このアルバムが発売された時には、ロブ・ハルフォードの復帰作であるということに当然それなりの期待をしつつ、でも老舗バンドの〝現代作〟にありがちなズッコケ感もそれなりに事前の期待値に織り込んで、割と冷静に向き合った覚えがある。

「Painkiller」(1990年)以降のJudas PriestとHalfordのモダンさを消化しつつ、Judas Priestおよびロブ・ハルフォードにメタル・ゴッドとしての威光を強く求める(特に)「Painkiller」のファンの期待を裏切らないようにまとめてきたって感じかなあ。

Judas Priestの長い歴史の各時代ごとにみられた特徴をもつような曲が(おそらく意識的に)バランスよく収められている。しかし、ドラマーがスコット・トラヴィスということもあって、いかんせん全体の音作りが「Painkiller」以降の感じ。我が耳を〝Painkiller耳〟にアジャストして聴けば「お、まあまあだね」てな感じ。
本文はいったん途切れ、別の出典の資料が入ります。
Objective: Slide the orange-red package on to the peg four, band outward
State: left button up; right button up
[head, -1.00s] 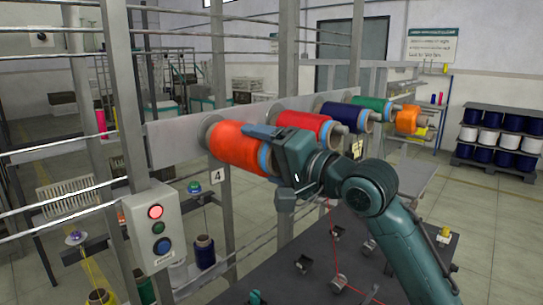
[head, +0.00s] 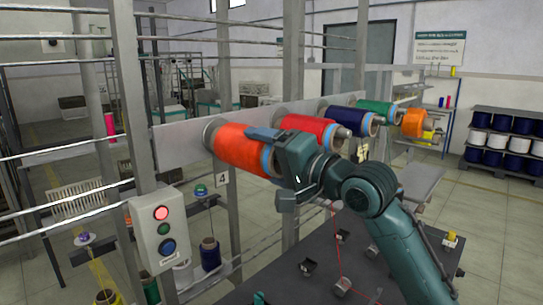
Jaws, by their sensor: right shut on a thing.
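The orange-red package (head: 242,148) is in line with the peg at the 4 sign (head: 222,179), on the near end of the grey rail (head: 180,145). Its back end is close against the grey disc (head: 210,133) at the rail; the peg itself is hidden. The blue band (head: 267,159) is at the outer end, away from the rail. My right gripper (head: 268,143) is shut on the package near its banded end. My left gripper is not clearly in view.
A control box (head: 158,230) with a lit red button stands at front left. A dark table (head: 300,240) lies below my arm.

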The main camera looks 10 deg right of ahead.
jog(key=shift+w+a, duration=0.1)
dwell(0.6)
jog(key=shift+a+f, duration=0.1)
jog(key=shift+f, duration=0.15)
この「Painkiller」を巡る議論、および70年代派か80年代派か、メタル・ゴッドとはどうあるべきか、そもそも彼らにメタル・ゴッドを求めるのか、といったJudas Priest論に関しては私も人並み以上にうるさいタイプで、まじめに語り出すと時間がいくらあっても足りないのでここでは踏み込まない。

本作の収録曲では、メタル・ゴッドとしての威信を取り戻さんと力みまくりのオープナーだけどあえて走らないところが渋い〝Judas Rising〟、大英帝国産正統派ヘヴィメタルの誇りを感じさせる〝Deal With The Devil〟、来たるシンガロングパートに向けた主題をギターソロパートのバッキングに滲ませて否が応でも盛り上げる〝Hellrider〟がお気に入り。(4月18日)
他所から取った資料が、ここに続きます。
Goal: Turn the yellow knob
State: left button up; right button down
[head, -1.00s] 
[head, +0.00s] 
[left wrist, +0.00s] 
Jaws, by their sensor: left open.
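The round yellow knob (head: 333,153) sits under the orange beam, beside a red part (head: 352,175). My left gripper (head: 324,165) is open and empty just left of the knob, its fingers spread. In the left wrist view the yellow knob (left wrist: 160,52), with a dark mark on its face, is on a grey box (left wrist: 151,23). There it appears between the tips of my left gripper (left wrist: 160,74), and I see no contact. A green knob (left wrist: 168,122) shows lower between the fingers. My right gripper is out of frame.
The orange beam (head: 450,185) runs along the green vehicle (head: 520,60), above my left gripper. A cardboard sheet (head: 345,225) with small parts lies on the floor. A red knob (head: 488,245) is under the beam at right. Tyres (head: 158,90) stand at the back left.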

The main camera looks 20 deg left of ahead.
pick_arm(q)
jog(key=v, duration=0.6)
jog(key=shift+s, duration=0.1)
その4-Fortune「Making Gold」(1993)

スウェーデンのヘヴィメタルバンドの1st。
これも妻のゲーム収納ケースから発掘されたCDのひとつ。

よく覚えていないが、中高時代ではなく割と大人になってから買ったCDだと思われる。
ある種の名盤ガイドでは常連の作品で、メロディアス派の人々から愛されているのを知識としては知っていた。
しかし、私は社会人になってからこういう外連味のない正統派メタルをあまり熱心に聴かなくなっていたから、中古屋の均一棚などでサルベージしてちょっと耳を通し、そのまましまい込んでいたのだろう。内容ほぼ記憶になし。

という状態でこのほど向き合って聴いたけど、なかなか良いですね。
キーボードも使用されているけど、過度なキラキラや派手なコーラスによる装飾が薄い(コーラスそのものがないわけではない)実直なヘヴィメタルで、リリースされた93年当時としてもかなりオールドファッションな代物だったのではないだろうか。鼻が詰まったような声質で垢抜けない無個性派なヴォーカルは、80年代~当時の北欧ものでよく耳にした感じで懐かしい(今でもいるだろうけど)。
2曲目の〝Anonymous Lover〟のサビが「成増ラバー」と聞こえて、そういえばエロ本を平積みで展開していた成増の本屋さんは元気だろうかと思いを馳せるなど。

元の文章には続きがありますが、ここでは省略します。